Unfortunately, people who think like that — who have an insatiable thirst for money — are more likely to get obscenely rich. But they don’t usually end up very happy. And here’s a stat that will make you unhappy, too: 156 billionaires on the Forbes 400 list have given less than 1% of their wealth away to charity. I do not envy these broken people, and nor should you.

The Big Picture

So let’s put this all together. The club of 2,640 billionaires is, like any group of humans, a non-random subset of the population that is skewed by self-selection effects.

In particular, the people who try to become billionaires are more likely than the rest of us to be greedy and overconfident (the latter, a trait that evolved for rational reasons, but that has produced some unfortunate outcomes).

But they’re also likely to have other advantages such as family wealth, connections, and so on — along with a fabulous amount of luck and fortunate timing. When they strike it rich, they mistake that good fortune as a validation of their inflated sense of their own talents, reinforcing their overconfidence, and developing a dangerous sense of illusory control.

However, because of their obsession with horizontal inequality, a billion dollars is never enough for a billionaire. They just keep angling for that next billion, in a Quixotic quest to entrench their status and outcompete their peers.

These lessons are not mere curiosities that can allow us to stroke our chins with the fulfilling delights of acquiring fresh wisdom and say “aha, now I understand billionaires!” (Though, by all means, feel free to do so).

Rather, these lessons are a call to action.
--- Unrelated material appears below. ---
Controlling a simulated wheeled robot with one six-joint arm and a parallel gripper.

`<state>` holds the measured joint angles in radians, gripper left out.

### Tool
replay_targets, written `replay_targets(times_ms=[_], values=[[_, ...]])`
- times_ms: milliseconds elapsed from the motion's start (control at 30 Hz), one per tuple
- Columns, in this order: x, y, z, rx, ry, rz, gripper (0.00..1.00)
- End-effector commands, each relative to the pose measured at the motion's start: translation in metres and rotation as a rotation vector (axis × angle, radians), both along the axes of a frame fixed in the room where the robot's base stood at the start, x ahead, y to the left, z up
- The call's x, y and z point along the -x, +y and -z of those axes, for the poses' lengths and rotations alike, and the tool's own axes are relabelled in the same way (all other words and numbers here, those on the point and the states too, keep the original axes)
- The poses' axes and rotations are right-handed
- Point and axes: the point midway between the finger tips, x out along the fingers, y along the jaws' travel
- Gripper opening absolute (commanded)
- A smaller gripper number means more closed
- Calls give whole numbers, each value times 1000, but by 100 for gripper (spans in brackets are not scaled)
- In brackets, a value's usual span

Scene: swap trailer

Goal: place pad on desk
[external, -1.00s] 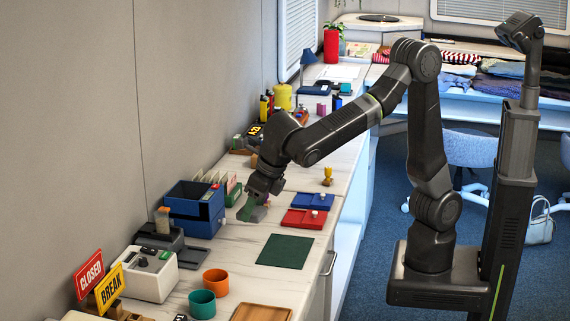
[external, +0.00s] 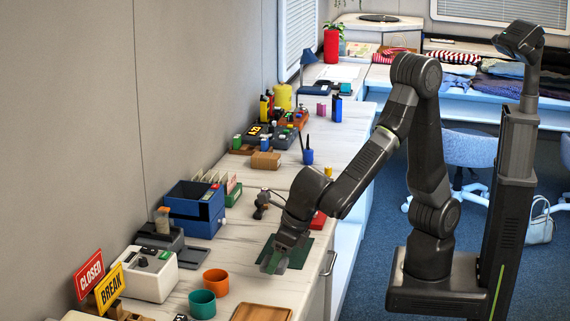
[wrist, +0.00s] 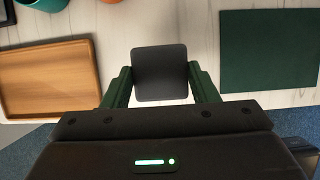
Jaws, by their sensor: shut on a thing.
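My gripper (external: 273,266) is low over the white desk (external: 243,255), beside the left edge of the dark green mat. In the wrist view, its green fingers (wrist: 160,74) are shut on a dark grey square pad (wrist: 160,73), one finger at each side. The desk surface shows behind the pad, between a wooden tray and the green mat. Whether the pad touches the desk cannot be told. In the external view the pad is mostly hidden by the fingers.
The green mat (wrist: 268,50) is right of the pad and the wooden tray (wrist: 45,75) left in the wrist view. An orange cup (external: 216,281) and a teal cup (external: 202,303) stand left of my gripper. A blue box (external: 195,212) is further back.

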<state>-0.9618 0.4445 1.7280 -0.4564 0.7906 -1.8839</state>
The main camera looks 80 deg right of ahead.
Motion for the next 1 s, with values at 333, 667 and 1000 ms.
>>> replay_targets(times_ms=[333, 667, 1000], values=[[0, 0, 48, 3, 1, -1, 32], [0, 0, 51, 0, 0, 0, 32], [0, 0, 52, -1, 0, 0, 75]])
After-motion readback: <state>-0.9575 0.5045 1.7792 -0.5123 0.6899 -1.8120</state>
The billionaire class is the visible manifestation of a broken system, which attracts and promotes the wrong kind of people into wealth and rewards them in a way that is very unlike a meritocratic spelling bee. The good news is that, like all systems, these systems can be changed, to create stronger overlap between who we hope to reward—those who help society and improve our world—and who we actually reward too often: greedy overconfident narcissists who can never get enough of their grotesque wealth.